As a child of 7, I stood at our living room window in Florida, just outside Johannesburg, and watched two curved dark tunnel shapes spiraling powerfully across the horizon. The tornado hit Roodepoort, five miles away, and next day I learned that four people had died. My father packed us into the Pontiac and drove us out to view the streets littered with crumpled corrugated iron roofs.
Today, in those parts of the US where tornados occur, tracking them has become a popular pastime with those who crave being drawn into the elemental. But experiencing being drawn into the force field of a tornado is now as possible as dammit at the Stevenson Gallery in Cape Town.

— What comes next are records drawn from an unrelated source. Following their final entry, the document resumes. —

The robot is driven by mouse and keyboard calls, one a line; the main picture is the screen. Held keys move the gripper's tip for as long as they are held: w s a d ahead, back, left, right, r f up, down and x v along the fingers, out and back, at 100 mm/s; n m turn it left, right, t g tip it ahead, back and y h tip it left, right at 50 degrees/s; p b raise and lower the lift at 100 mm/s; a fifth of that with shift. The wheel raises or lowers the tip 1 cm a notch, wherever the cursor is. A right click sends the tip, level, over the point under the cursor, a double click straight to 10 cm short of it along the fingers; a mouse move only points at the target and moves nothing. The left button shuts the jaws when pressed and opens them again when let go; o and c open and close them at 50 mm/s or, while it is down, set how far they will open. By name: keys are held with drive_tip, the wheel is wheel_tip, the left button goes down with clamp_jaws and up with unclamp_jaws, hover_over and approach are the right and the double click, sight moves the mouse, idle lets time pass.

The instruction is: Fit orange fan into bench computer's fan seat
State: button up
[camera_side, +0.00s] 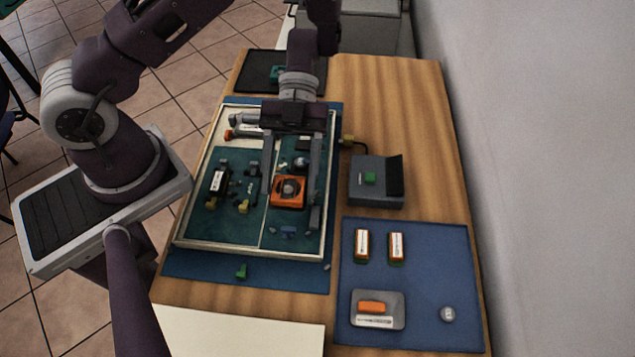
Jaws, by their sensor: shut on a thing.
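The orange fan (289,189) is a square frame with a grey round hub, in the right half of the bench computer. My gripper (288,194) points down over it, with one finger at each side, shut on the fan. The bench computer (177,243) is a shallow, pale-rimmed open case with dark teal boards. The fan seat cannot be made out; the fan and fingers cover that area. Whether the fan touches the board or hangs just above it cannot be told.
Small parts, including a black block (218,181), crowd the left board. A blue mat (420,290) holds orange-and-white blocks, a grey tray (398,322) and a small round part (447,314). Bare wood lies at the upper right.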

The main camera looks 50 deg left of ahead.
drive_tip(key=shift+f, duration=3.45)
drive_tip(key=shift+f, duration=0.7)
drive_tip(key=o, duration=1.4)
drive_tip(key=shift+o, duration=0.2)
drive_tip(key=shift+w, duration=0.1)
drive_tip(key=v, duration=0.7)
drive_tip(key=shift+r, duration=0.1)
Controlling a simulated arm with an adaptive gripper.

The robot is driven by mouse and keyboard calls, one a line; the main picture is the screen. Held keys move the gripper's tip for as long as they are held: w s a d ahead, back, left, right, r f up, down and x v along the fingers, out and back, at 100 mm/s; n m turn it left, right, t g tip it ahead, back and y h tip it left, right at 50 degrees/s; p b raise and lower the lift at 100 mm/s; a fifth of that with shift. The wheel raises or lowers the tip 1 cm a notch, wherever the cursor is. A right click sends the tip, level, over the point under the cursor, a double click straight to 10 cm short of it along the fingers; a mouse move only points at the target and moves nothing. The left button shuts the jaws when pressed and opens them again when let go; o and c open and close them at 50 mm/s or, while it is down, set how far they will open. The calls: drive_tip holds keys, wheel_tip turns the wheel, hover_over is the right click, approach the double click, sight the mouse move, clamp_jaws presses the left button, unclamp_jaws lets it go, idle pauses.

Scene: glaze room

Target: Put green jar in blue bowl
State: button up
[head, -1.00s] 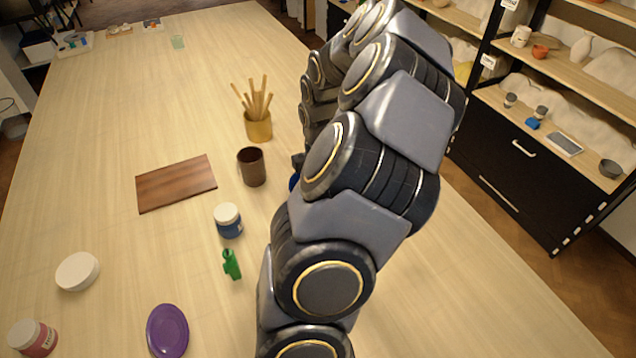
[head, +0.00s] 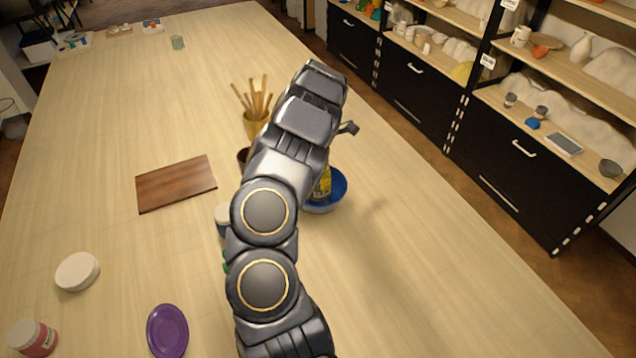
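The blue bowl (head: 339,193) stands on the table just right of my arm, partly hidden by it. A yellow, labelled thing (head: 323,184) shows at the bowl's left side, seemingly inside it; my arm covers part of it. I cannot make out a green jar for certain; a small greenish glass or jar (head: 177,42) stands at the table's far end. Of my gripper, only a dark piece (head: 348,128) seems to show beyond the arm, above the bowl in the picture. Its fingertips and anything between them are hidden.
The table's right side is clear.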

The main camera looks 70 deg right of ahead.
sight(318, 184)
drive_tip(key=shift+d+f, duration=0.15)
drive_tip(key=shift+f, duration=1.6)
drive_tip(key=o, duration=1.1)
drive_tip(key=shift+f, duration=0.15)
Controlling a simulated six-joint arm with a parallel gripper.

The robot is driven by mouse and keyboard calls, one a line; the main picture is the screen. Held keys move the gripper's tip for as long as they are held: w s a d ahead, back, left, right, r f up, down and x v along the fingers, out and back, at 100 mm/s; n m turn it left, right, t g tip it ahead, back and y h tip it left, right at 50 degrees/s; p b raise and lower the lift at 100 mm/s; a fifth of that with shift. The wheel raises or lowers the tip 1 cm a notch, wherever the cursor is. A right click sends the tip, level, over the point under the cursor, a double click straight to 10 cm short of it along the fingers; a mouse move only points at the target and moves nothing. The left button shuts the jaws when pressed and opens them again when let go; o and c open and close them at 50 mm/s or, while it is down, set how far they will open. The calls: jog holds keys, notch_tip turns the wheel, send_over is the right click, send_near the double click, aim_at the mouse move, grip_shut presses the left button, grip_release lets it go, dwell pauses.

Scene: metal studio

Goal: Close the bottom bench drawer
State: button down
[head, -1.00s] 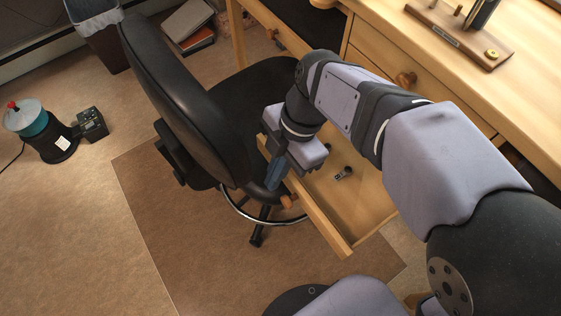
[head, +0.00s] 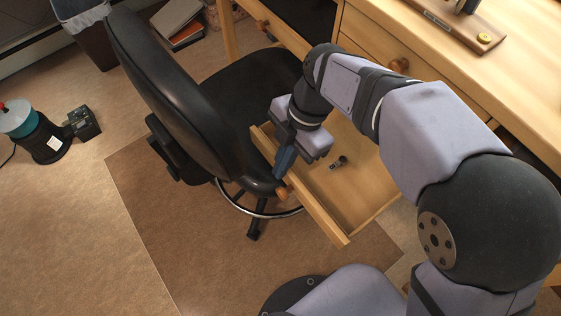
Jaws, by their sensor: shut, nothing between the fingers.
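The bottom bench drawer (head: 328,222) is pulled out from the wooden bench in the head view, showing its pale inside and front panel. Its round wooden knob (head: 282,193) sits on the outer face of the front panel. A small dark and metallic item (head: 338,163) lies on the drawer floor. My gripper (head: 283,163) is shut and empty, pointing down at the drawer's front panel close to the knob. I cannot tell whether it touches the panel. My arm hides part of the drawer's right and back side.
A black office chair (head: 176,92) stands close against the drawer's left. The upper drawer (head: 378,58) looks shut. A wooden stand (head: 440,22) is on the bench top (head: 535,95). A teal and black device (head: 33,133) is on the floor.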

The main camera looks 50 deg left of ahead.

On the exhibition ‘What we talk about when we talk about love’ the brilliant Mexican based Belgian artist Francis Alÿs is presenting Tornado.
Running with his camera directly into the swirling dark forms of the tornados in what seems an act of total madness, Alÿs, allows himself to be battered by flying debris and huge volumes of sound. One cannot but be awed by this unstoppable natural force.

The beam of light emanating from Penny Siopis
Last weekend at the lagoon at Churchaven, walking with Penny Siopis and Emma Bedford as the sun sank in the sky, we witnessed an intriguing natural phenomenon of a much quieter kind. Each of us could perceive a beam of light above the shadow of our own heads, but not of the other two. Interestingly, the beam could be seen even as we each photographed our own shadow.